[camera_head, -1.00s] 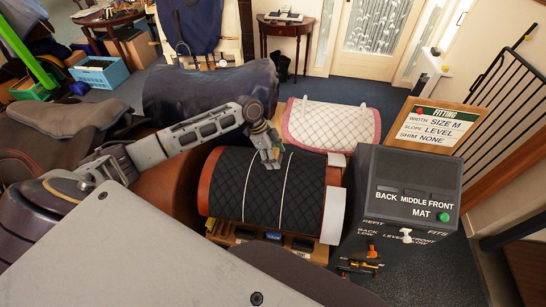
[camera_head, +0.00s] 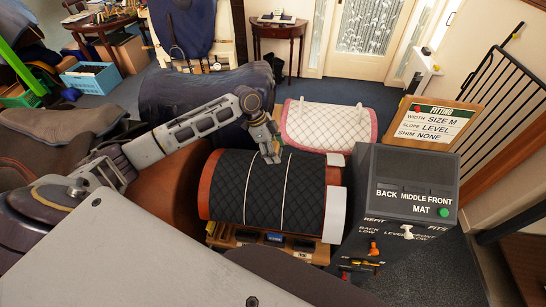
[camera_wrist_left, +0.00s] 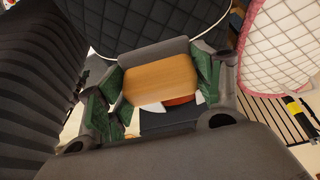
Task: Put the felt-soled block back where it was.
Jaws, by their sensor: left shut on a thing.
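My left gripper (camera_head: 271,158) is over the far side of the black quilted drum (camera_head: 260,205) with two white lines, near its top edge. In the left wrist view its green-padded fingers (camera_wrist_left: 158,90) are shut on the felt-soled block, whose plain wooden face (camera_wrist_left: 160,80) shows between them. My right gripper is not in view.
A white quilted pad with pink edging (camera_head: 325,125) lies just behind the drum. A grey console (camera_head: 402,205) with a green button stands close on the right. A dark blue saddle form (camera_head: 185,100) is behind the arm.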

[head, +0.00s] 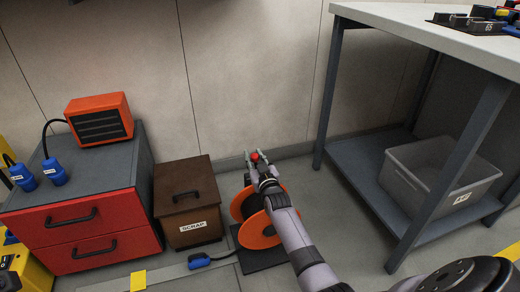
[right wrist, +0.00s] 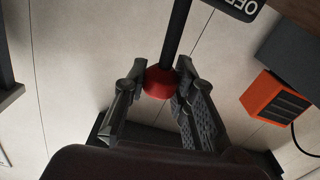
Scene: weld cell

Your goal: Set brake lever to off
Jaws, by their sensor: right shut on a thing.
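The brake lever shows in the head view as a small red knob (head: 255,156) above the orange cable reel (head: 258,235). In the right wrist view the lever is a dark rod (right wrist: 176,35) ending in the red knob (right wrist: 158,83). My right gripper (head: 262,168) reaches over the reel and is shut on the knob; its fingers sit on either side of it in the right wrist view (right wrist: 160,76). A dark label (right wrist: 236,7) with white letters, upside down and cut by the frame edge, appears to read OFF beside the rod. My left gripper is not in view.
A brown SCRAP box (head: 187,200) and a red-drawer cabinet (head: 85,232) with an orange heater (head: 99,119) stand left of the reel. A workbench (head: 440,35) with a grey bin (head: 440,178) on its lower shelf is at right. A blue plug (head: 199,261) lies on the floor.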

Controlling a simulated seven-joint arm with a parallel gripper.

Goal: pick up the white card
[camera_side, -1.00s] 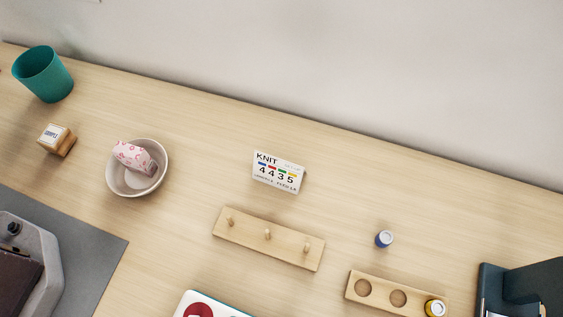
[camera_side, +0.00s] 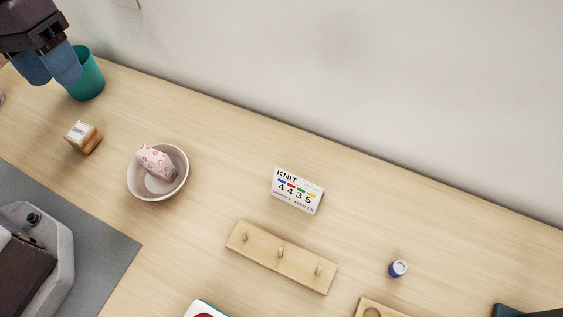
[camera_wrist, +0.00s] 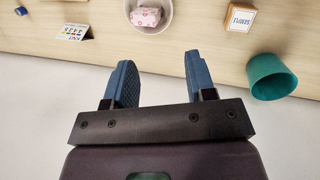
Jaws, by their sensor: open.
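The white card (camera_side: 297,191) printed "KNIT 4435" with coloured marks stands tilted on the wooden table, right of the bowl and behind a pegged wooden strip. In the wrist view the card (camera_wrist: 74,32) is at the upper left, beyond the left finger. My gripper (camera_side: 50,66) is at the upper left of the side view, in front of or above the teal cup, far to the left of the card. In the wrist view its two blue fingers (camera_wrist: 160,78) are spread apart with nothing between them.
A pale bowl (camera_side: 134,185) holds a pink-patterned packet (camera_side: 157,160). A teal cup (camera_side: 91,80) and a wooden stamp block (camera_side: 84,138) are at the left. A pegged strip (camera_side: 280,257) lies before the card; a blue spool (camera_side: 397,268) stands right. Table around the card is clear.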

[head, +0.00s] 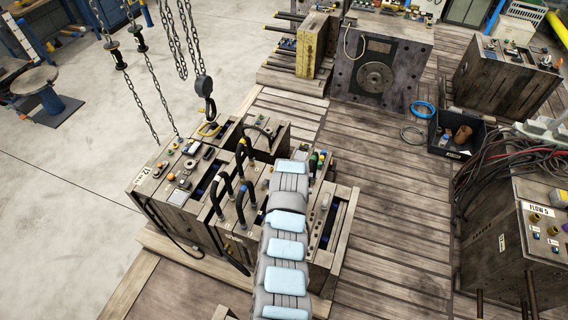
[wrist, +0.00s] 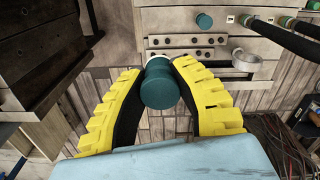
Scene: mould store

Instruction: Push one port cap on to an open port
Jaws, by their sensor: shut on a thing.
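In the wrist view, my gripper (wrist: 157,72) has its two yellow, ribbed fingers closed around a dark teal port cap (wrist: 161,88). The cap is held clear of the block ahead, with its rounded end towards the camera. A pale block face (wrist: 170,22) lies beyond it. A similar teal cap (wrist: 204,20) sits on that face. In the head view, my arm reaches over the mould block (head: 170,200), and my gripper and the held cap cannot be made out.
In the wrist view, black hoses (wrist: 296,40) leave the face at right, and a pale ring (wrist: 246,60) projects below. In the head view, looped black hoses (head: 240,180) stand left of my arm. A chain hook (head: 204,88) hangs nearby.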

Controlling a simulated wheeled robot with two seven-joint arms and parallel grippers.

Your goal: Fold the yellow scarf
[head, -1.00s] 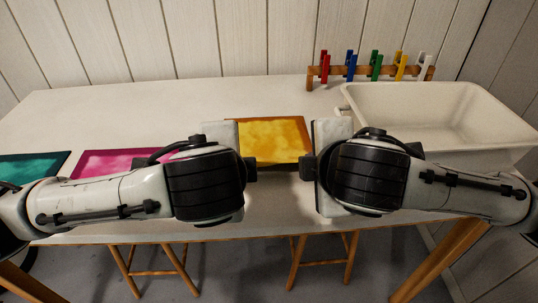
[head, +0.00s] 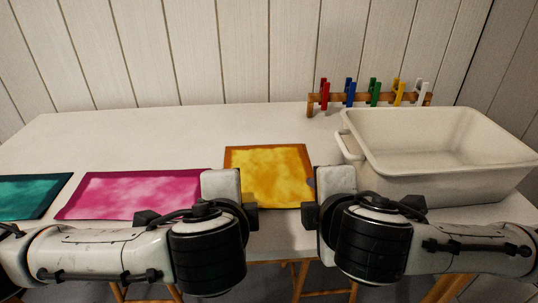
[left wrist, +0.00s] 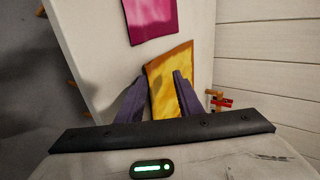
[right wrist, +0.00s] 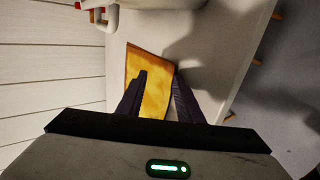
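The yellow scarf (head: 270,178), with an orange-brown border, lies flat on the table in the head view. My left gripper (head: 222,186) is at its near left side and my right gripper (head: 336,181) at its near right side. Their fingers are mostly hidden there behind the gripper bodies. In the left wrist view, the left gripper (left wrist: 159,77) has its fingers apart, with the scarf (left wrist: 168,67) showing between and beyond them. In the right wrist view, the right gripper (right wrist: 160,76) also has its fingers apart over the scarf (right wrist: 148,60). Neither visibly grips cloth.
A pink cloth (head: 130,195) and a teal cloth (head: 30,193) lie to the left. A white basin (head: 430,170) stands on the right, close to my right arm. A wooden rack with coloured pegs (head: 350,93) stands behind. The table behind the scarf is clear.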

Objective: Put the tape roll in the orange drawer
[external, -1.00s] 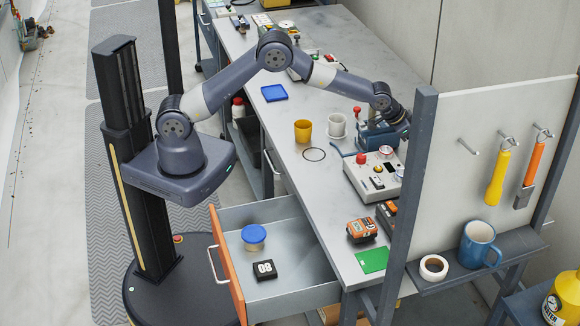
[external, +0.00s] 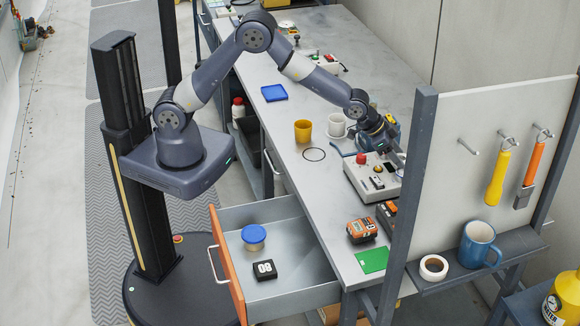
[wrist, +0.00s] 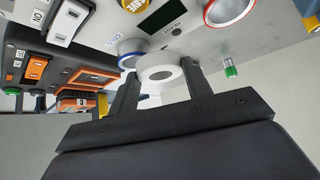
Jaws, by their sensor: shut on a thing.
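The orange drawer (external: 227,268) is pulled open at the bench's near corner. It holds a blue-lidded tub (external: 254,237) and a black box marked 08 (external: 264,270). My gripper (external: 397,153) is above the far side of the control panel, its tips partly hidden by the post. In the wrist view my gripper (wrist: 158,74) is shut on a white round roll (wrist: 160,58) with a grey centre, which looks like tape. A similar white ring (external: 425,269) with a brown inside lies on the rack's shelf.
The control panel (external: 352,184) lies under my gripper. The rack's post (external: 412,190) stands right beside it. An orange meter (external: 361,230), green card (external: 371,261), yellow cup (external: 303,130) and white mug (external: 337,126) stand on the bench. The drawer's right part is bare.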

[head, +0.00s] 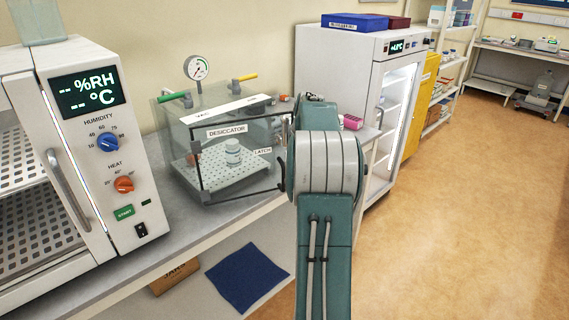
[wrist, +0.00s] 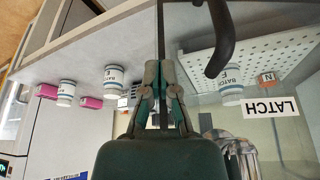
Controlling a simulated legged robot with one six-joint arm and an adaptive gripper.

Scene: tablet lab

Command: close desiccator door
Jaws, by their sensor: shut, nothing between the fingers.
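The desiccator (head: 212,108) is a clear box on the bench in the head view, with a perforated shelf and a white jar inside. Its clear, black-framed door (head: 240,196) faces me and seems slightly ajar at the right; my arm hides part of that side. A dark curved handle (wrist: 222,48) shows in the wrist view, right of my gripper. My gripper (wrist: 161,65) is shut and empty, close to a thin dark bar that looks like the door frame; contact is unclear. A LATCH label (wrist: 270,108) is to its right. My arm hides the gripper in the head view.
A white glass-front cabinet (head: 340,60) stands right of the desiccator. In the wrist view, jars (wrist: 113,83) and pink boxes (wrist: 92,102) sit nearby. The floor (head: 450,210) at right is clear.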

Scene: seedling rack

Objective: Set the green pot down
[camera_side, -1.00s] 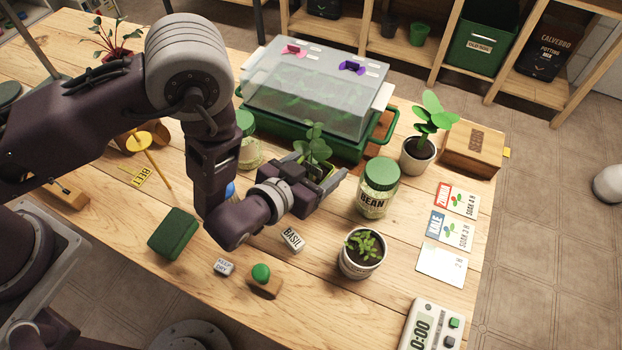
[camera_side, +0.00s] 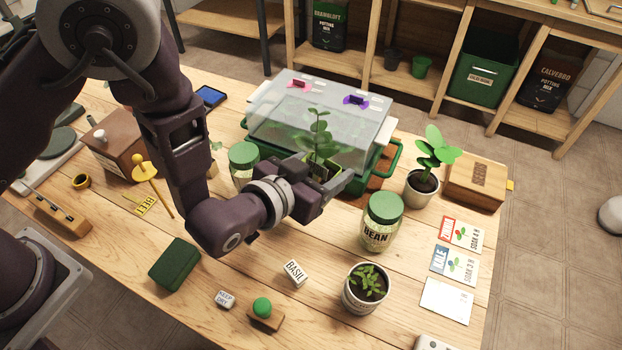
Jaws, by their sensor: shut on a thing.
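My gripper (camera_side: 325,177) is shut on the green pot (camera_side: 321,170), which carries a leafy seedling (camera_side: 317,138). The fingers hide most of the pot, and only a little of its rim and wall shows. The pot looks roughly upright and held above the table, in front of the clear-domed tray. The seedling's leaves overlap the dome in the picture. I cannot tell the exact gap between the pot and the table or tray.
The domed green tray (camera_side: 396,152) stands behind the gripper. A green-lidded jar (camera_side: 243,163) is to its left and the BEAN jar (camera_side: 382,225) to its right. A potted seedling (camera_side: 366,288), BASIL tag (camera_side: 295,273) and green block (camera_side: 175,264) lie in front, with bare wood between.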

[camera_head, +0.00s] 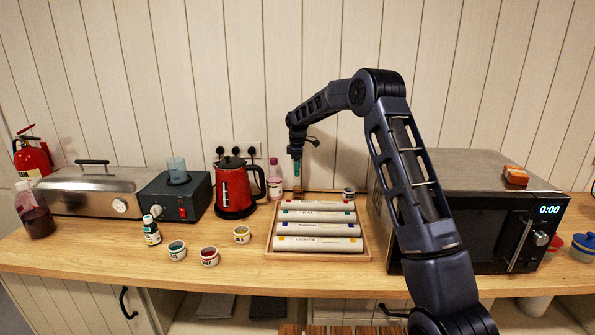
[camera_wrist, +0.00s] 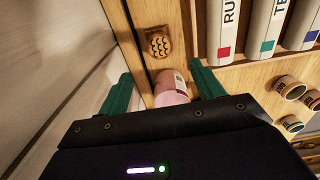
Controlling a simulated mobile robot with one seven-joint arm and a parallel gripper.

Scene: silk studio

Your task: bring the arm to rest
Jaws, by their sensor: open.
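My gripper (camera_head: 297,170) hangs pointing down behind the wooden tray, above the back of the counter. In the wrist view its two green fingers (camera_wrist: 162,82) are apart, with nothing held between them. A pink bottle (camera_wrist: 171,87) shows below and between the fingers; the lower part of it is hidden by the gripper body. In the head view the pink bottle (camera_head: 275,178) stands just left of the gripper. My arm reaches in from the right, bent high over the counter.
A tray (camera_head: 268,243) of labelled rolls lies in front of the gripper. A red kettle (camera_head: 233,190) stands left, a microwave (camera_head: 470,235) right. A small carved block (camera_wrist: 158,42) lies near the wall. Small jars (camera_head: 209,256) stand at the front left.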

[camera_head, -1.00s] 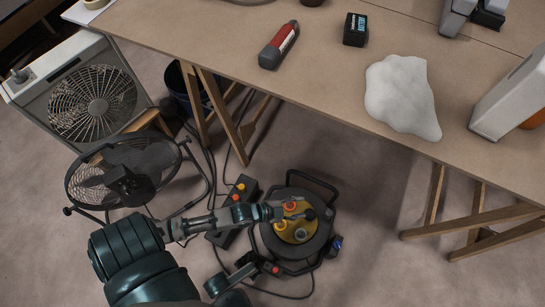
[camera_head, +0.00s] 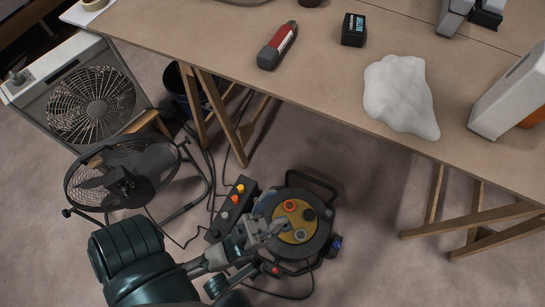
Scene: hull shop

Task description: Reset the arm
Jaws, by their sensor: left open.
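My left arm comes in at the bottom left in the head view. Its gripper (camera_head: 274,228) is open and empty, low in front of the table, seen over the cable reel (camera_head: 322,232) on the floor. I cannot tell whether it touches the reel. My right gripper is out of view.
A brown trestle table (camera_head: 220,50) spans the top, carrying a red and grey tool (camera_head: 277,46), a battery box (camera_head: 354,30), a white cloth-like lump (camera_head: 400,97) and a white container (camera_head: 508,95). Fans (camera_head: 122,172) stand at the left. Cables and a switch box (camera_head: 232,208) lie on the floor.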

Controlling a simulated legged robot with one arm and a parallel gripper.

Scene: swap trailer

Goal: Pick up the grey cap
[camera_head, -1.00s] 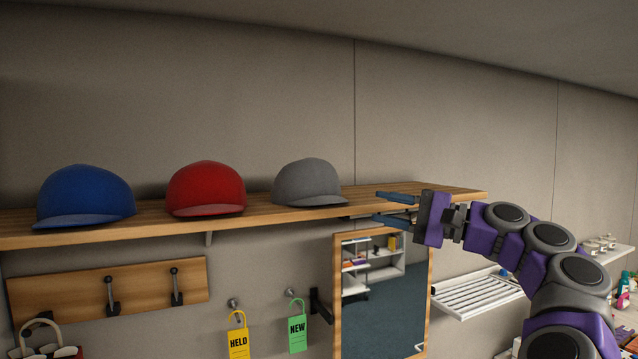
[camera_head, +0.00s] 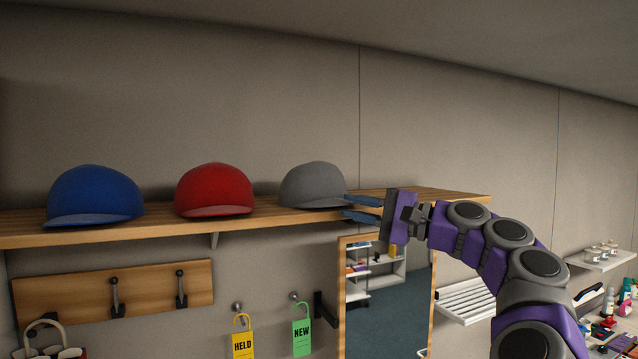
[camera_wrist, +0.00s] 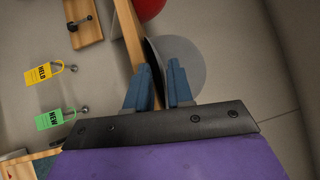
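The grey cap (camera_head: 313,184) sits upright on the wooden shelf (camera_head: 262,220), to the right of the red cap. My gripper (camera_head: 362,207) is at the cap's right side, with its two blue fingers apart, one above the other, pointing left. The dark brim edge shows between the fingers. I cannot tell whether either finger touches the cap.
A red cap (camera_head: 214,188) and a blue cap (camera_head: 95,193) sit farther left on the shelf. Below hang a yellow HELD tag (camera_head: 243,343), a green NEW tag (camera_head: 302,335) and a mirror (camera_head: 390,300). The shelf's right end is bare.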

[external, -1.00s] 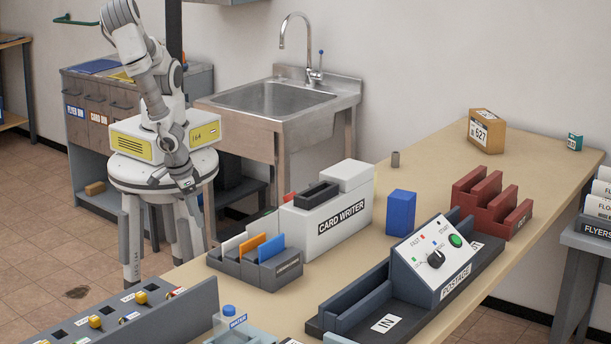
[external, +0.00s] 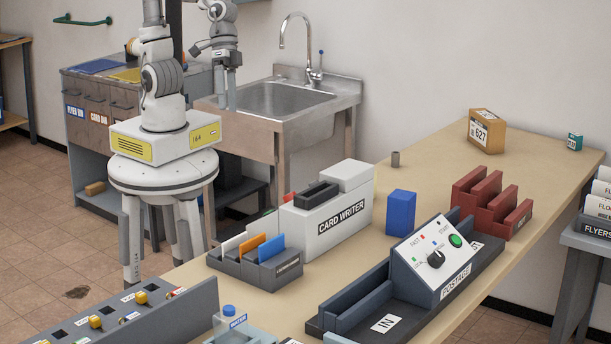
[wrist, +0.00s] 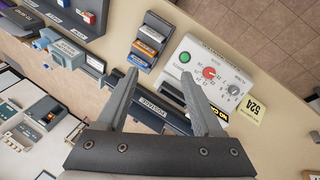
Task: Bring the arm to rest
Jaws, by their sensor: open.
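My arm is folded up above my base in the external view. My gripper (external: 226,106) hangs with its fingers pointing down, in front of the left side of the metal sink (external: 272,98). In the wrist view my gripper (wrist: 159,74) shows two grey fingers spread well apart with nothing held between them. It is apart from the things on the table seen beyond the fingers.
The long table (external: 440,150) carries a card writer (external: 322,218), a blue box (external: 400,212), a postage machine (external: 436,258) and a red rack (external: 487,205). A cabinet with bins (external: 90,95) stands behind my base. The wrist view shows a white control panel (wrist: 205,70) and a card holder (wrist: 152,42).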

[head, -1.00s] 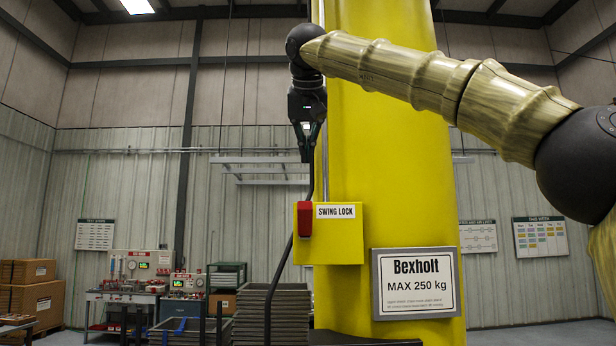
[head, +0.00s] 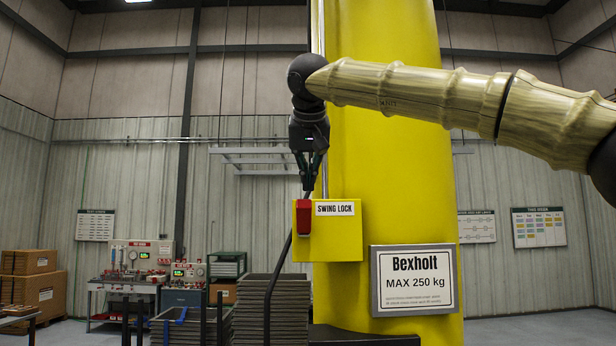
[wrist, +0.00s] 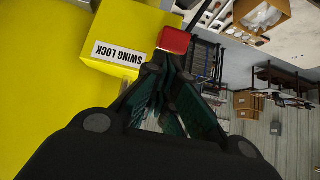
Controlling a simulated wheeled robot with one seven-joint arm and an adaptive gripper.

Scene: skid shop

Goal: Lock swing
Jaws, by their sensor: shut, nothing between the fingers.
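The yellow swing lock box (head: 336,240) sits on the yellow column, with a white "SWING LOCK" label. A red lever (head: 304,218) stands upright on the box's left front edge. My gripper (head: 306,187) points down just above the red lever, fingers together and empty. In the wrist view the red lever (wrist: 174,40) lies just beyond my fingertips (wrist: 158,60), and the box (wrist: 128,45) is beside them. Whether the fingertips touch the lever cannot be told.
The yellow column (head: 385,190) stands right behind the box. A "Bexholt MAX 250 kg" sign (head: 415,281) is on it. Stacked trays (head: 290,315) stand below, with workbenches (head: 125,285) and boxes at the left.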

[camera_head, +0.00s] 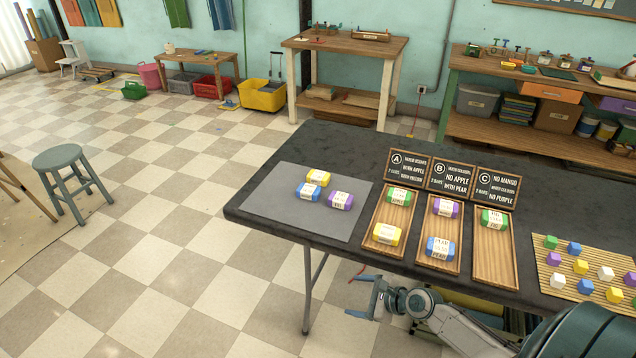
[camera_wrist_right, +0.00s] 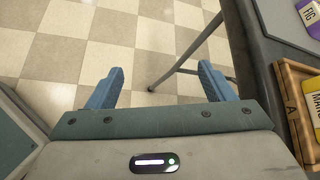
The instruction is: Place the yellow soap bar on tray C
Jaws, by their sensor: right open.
******
> _WHAT YOU WILL DO_: Look through the material above and work out how many of its lines contain "seven". State the number only.

> _EXERCISE ANSWER_: 4